Short task: In the entries below, count every line containing "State". Reply with the number alone.

## Begin Data supplied

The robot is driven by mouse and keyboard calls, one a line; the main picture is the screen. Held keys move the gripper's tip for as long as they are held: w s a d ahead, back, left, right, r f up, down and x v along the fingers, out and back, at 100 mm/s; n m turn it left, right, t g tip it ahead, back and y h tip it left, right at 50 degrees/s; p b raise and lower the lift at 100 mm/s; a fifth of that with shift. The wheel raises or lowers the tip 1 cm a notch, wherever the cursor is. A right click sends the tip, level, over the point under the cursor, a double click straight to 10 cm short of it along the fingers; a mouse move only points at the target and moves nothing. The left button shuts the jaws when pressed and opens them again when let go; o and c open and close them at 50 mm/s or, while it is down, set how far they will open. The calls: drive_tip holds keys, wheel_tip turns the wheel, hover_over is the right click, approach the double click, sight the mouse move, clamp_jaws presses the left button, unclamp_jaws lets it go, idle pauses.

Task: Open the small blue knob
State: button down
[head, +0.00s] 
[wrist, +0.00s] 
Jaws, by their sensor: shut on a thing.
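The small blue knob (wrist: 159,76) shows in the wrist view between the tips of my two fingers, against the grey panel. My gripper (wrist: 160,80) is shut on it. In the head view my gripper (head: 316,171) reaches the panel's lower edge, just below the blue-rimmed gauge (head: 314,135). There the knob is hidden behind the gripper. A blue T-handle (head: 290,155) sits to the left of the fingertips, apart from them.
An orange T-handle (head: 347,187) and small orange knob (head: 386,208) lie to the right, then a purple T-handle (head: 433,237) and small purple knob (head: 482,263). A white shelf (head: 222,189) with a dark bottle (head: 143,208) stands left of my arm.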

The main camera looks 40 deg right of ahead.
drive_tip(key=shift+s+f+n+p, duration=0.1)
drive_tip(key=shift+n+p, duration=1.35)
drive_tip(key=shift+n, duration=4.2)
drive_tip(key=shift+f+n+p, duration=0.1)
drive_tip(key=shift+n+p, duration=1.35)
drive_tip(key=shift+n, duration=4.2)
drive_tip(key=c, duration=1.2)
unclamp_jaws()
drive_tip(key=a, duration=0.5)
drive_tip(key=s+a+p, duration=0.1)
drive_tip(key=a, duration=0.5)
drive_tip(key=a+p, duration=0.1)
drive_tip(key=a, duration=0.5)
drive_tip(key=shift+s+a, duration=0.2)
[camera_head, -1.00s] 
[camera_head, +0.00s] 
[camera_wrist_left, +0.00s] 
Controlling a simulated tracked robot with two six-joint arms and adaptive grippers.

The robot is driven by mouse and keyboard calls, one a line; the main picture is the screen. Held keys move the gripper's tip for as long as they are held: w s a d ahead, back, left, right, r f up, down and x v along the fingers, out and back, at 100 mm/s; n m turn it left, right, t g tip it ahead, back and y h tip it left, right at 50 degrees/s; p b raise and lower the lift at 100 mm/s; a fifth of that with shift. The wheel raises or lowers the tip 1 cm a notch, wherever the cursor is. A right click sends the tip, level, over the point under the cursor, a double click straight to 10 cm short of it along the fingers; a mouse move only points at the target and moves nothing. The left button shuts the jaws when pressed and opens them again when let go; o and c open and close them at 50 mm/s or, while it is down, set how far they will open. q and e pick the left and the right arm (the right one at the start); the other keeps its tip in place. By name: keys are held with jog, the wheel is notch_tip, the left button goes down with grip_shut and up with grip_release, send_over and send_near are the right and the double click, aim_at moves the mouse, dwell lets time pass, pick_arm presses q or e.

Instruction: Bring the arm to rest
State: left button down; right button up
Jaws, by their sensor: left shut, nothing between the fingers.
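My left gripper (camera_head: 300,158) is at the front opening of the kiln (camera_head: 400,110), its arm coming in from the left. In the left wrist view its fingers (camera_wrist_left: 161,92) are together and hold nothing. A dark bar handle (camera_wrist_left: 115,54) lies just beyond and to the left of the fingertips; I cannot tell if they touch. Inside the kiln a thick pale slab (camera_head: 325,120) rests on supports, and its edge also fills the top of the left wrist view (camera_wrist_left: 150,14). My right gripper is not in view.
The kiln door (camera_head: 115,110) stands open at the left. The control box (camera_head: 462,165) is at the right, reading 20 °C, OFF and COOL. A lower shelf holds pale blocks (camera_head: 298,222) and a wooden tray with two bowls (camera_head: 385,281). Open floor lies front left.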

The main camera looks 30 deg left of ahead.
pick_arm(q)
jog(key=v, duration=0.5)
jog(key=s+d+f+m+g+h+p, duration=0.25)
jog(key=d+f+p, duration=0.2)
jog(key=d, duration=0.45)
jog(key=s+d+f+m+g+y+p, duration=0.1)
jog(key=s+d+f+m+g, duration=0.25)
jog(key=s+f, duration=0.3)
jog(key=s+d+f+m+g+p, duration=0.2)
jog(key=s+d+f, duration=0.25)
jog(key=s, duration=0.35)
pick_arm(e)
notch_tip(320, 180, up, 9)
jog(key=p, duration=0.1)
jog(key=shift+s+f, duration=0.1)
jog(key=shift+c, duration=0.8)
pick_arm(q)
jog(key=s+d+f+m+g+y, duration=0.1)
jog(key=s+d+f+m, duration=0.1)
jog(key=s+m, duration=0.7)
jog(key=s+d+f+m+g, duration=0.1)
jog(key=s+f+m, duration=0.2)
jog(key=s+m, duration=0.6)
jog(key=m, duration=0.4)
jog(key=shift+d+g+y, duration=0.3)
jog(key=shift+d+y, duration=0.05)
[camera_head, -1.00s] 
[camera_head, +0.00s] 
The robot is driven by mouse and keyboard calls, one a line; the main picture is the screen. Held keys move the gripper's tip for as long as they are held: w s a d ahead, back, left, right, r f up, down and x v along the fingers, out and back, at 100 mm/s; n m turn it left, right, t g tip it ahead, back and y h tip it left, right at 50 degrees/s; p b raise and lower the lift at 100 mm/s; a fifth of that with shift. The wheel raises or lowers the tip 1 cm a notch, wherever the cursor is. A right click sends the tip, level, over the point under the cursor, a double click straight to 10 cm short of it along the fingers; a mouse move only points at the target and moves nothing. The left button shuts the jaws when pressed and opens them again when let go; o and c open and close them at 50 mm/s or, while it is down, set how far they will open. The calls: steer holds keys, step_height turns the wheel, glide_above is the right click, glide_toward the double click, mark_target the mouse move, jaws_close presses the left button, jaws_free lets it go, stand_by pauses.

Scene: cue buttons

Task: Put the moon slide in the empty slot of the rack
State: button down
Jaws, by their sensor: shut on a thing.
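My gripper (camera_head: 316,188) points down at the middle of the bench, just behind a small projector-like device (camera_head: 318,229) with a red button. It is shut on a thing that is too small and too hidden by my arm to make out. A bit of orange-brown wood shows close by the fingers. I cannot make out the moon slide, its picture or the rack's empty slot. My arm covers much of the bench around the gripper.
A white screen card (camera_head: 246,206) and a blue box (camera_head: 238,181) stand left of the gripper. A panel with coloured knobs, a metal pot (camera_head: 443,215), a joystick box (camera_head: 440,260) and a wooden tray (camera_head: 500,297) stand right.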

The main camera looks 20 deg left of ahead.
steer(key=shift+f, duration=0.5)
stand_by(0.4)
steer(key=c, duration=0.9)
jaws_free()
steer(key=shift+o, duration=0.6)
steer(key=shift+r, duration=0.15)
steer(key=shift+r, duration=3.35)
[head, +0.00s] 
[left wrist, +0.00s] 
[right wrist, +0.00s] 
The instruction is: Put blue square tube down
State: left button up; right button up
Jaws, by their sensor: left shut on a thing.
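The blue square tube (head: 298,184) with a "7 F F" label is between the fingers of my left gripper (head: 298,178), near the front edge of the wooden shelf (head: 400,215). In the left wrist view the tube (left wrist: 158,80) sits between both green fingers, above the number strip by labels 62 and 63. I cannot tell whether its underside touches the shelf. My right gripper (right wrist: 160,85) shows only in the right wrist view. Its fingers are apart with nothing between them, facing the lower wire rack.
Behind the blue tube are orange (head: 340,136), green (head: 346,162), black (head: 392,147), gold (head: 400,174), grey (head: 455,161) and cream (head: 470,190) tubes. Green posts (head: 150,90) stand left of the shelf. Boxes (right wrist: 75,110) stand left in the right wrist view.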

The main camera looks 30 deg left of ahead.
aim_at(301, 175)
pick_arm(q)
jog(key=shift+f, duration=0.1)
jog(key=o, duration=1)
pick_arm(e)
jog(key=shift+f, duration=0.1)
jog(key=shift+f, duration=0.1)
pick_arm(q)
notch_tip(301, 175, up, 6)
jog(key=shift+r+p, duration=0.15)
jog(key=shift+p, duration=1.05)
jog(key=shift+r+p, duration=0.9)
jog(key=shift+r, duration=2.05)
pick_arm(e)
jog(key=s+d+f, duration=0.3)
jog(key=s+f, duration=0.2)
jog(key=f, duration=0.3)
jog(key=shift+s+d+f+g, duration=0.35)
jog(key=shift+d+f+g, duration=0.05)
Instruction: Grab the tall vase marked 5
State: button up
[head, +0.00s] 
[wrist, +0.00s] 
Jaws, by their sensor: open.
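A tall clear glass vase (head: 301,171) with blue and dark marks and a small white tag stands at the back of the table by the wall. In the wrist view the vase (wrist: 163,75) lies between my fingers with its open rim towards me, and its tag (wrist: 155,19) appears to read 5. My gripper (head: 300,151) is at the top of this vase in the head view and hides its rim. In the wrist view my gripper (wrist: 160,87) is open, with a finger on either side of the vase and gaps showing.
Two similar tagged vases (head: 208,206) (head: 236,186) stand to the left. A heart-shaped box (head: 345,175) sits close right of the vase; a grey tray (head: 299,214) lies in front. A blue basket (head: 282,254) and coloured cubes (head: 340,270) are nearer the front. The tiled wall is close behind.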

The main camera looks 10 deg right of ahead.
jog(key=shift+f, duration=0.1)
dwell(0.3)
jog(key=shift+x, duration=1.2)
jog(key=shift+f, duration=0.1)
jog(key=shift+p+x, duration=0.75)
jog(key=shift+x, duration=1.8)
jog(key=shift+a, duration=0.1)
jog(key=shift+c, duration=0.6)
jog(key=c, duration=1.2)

## End Data supplied

Solution to the exercise: 5